Jones Act union official calls islands “off-mainland threat”
by Michael Hansen, Hawaii Shippers Council
I recently came across an editorial written six months ago by a national maritime union official that neatly recaps the Hawaii Shippers’ Council (HSC))’s Jones Act reform strategy and its links with similar efforts in the other noncontiguous jurisdictions of Alaska, Guam and Puerto Rico. As the title implies, the purpose of the piece was not to endorse Jones Act reform, but rather to scare his membership about the imagined risks to their jobs that might arise from reform -- labeling them an “off-mainland threat” -- and thereby trying to induce his members into making political contributions to support Jones Act political candidates.
The article was written by Tom Bethel, national president of the American Maritime Officers (AMO). the largest U.S. union representing licensed deck and engine officers and affiliated with the Seafarers International Union of North America (SIUNA), which represents unlicensed U.S. merchant seamen. Both unions are members of theMaritime Trades Department AFL-CIO.
Mr. Bethel engaged in politically incorrect language in handling of the noncontiguous jurisdictions. Both in the title of his piece, “Jones Act milestone marred by off-mainland threats” and in the body where he characterized them as “the remote states and territories.” He obviously doesn’t think these places are of any importance or deserving of respect, but rather by his language he implies that they are there to serve as colonial employment opportunities for his first world mainland union members.
Despite all his union hyperbole about the Jones Act, Mr. Bethel fails to recognize certain fundamental facts about what is best for his union and its membership. His membership in large part relies on Jones Act shipping for employment. However, the Jones Act has created an artificial scarcity of coastwise eligible ships due to extraordinarily high shipbuilding costs in the United States. This severely limits the number of ships in the Jones Act fleet and significantly reduces their employment opportunities. The Jones Act shipbuilding requirement is not only a burden on the noncontiguous jurisdictions but also on the U.S. seafarers.

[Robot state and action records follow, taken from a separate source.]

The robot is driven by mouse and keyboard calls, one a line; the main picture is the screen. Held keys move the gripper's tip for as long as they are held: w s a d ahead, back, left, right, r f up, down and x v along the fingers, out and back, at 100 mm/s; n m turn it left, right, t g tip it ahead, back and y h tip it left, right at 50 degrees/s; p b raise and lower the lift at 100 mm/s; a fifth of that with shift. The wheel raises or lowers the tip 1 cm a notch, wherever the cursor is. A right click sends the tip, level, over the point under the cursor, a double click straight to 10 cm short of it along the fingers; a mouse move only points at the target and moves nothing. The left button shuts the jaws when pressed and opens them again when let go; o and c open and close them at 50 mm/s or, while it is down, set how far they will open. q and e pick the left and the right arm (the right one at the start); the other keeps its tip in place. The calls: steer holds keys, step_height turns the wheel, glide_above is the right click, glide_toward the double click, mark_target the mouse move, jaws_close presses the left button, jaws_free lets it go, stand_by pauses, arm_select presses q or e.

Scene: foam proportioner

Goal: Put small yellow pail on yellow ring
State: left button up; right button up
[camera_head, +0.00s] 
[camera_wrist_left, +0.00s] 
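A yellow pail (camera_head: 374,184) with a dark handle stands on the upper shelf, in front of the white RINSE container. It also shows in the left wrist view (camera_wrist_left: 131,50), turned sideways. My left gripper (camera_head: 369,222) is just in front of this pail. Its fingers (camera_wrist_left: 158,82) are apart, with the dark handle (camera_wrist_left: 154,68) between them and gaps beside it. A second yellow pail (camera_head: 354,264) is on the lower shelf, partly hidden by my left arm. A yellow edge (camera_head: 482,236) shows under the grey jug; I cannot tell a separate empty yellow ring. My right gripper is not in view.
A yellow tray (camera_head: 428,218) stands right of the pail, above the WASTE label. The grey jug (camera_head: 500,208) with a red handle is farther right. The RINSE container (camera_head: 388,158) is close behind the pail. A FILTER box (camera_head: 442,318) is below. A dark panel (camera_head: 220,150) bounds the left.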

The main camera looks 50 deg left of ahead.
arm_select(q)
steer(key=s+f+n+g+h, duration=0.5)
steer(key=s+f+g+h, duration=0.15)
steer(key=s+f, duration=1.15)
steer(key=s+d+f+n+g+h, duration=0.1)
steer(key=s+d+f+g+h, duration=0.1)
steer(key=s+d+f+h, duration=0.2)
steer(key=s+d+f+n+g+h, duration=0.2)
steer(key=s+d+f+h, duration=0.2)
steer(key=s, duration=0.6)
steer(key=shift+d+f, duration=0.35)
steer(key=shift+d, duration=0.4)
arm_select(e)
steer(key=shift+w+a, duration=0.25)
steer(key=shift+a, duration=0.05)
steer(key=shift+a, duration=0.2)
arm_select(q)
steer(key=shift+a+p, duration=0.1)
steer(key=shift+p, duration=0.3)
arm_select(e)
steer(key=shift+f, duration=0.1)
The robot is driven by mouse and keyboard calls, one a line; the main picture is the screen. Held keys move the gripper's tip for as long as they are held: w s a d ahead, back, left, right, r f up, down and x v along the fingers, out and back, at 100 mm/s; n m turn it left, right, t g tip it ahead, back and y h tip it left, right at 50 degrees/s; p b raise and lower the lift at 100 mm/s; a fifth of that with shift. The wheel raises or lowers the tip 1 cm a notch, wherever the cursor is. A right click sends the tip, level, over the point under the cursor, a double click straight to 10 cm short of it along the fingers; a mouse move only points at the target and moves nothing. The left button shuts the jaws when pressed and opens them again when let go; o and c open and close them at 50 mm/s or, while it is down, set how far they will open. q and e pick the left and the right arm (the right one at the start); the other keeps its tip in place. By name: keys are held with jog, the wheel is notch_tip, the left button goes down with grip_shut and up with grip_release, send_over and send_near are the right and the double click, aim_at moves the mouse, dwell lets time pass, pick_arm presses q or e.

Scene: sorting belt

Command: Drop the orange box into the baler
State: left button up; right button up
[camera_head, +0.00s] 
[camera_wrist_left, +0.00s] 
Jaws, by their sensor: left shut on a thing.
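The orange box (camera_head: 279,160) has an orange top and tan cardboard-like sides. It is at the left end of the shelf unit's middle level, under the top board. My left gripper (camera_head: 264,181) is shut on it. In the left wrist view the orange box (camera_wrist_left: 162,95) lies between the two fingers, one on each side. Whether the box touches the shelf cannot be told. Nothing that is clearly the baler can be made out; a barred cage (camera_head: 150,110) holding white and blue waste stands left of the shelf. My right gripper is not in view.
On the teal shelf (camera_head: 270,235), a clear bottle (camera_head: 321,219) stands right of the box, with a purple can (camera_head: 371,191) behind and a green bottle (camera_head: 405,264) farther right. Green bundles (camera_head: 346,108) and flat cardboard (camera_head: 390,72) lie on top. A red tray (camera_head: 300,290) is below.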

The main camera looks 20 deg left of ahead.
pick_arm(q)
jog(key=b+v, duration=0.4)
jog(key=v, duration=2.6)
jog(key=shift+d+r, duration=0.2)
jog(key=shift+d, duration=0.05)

The HSC has put forward a solution to this issue proposing that the noncontiguous trades be exempted from the U.S. build requirement of the Jones Act for large oceangoing ships. This limited exemption would leave in place the other Jones Act requirements of U.S.-flag, U.S.-crew and U.S.-ownership, and would not affect the tug and barge industry. And, it would dramatically increase the supply of large oceangoing ships for the noncontiguous trades and promote more U.S. flag employment.
This reform would create an environment not unlike that of the U.S.-flag international trade fleet of 96 deep draft ships – which are all foreign-built U.S.-flag – and carry largely but not exclusively what are known as “government impelled” cargoes under various federal cargo preference laws and regulations. As the AMO has a large presence in this fleet, they should understand how the HSC proposal would work in practice.
As Mr. Bethel at the end of his piece asked his membership to call him with any comments, we would likewise encourage them to contact Mr. Bethel and express their support for the HSC’s Jones Act reform proposal that will provide more domestic employment opportunities for them.